Kickstart Templates

KUBAM uses kickstart for automated installs for RedHat and VMware ESXi. Other supported operating systems use the native automated answer file for rapid installation as well.

The current default kickstart templates are found in the KUBAM source repository. These templates are copied into the container in the /usr/share/kubam/templates directory.

Kickstart Templates

The kickstart template allows for a blueprint of multiple unique kickstart files for each server. In this way every server receives its unique installation file. This is important as each node has something unique about it including hostname, ip address, or different role type.

KUBAM uses the Jinja2 framework and automiatically populates the fields based on predefined keywords.

KUBAM Template Key words

The following jinja2 variables found in a kickstart file will be automatically filled:

  • masterIP
  • netmask
  • gateway
  • nameserver
  • name - The hostname of the server, not the FQDN.
  • keys - A list of public keys authorized to log into this server.
  • proxy - A proxy server if the machine is behind a firewall. This can be used in post scripts.

These values are filled in by the values you put in the kubam.yaml file either by the GUI, API, or by editing the file directory.

Workflow

The default workflow is that when a user selects Generate Boot Images from the GUI the kickstart template pertaining to the OS image is filled in with all the specific nodes to be deployed. This file is copied into a 1MB disk image that comes with KUBAM. The disk image is written to the /kubam directory as the name <nodename>.img. One image is written for each node to be deployed. This image is unique to each server.

Post installation

Inside each kickstart image is a series of steps to guide in post installation tasks. For Kubernetes there is a way that looks at the different roles of a node. If the node is a kubernetes master node, a generic node, or a kubernetes worker node, then the post installation scripts do something different.

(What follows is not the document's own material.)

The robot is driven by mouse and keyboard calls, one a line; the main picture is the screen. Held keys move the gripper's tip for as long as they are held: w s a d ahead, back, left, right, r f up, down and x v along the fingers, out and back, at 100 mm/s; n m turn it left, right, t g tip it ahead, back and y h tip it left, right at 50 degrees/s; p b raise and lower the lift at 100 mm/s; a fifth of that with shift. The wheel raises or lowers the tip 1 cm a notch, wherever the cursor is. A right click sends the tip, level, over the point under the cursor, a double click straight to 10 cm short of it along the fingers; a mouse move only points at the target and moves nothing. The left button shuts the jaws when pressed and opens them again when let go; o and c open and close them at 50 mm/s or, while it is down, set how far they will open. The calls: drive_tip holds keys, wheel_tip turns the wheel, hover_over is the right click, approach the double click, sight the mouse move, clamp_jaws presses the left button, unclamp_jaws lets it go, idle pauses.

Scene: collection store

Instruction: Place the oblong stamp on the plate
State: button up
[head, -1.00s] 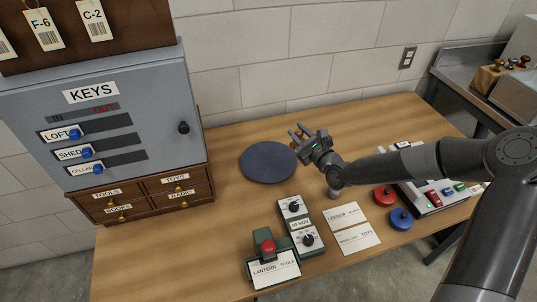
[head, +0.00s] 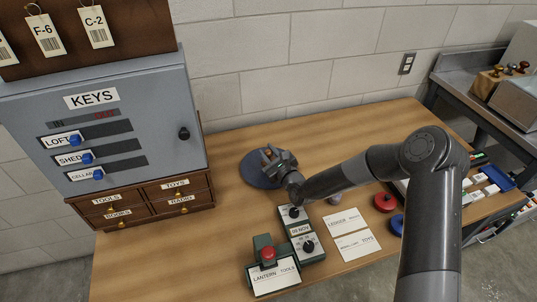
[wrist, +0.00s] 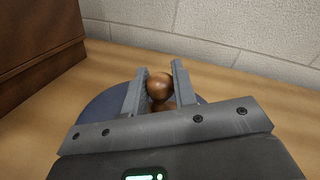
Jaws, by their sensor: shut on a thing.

In the case of kubernetes nodes, it pulls a zip file found in ~/kubam/post/ which contains ansible instructions for deploying Kubernetes. For generic nodes this step is omitted.

Customizing Kickstart Files

Most likely you will not want to use the default kickstart file as you will have ideas of how things are to be instaleld.

To use your own template put a template file of the same name as the kubam templates in the ~/kubam directory. For example, suppose I was installing CentOS 7.4. I would then create the file ~/kubam/centos7.4.tmpl. When KUBAM goes to build the image it will see this file is in place and use it instead of the default.

Checking The Custom File

You are responsible for ensuring the kickstart template you provide is correct as KUBAM does no error checking. To verify that the image you want is built, after the image is created you can check by viewing the file in the <nodename>.img image.

For example, suppose my server that I was deploying was named supernode01. After building the deployment files, the file supernode01.img would be created in the ~/kubam directory. To view that this image uses our new custom kickstart template we would do:

mkdir tmp1
mount -o loop supernode01.img tmp1

Peaking inside the tmp1 directory you will see a file called ks.cfg. You should verify that this file uses the templated file in the ~/kubam directory that you used.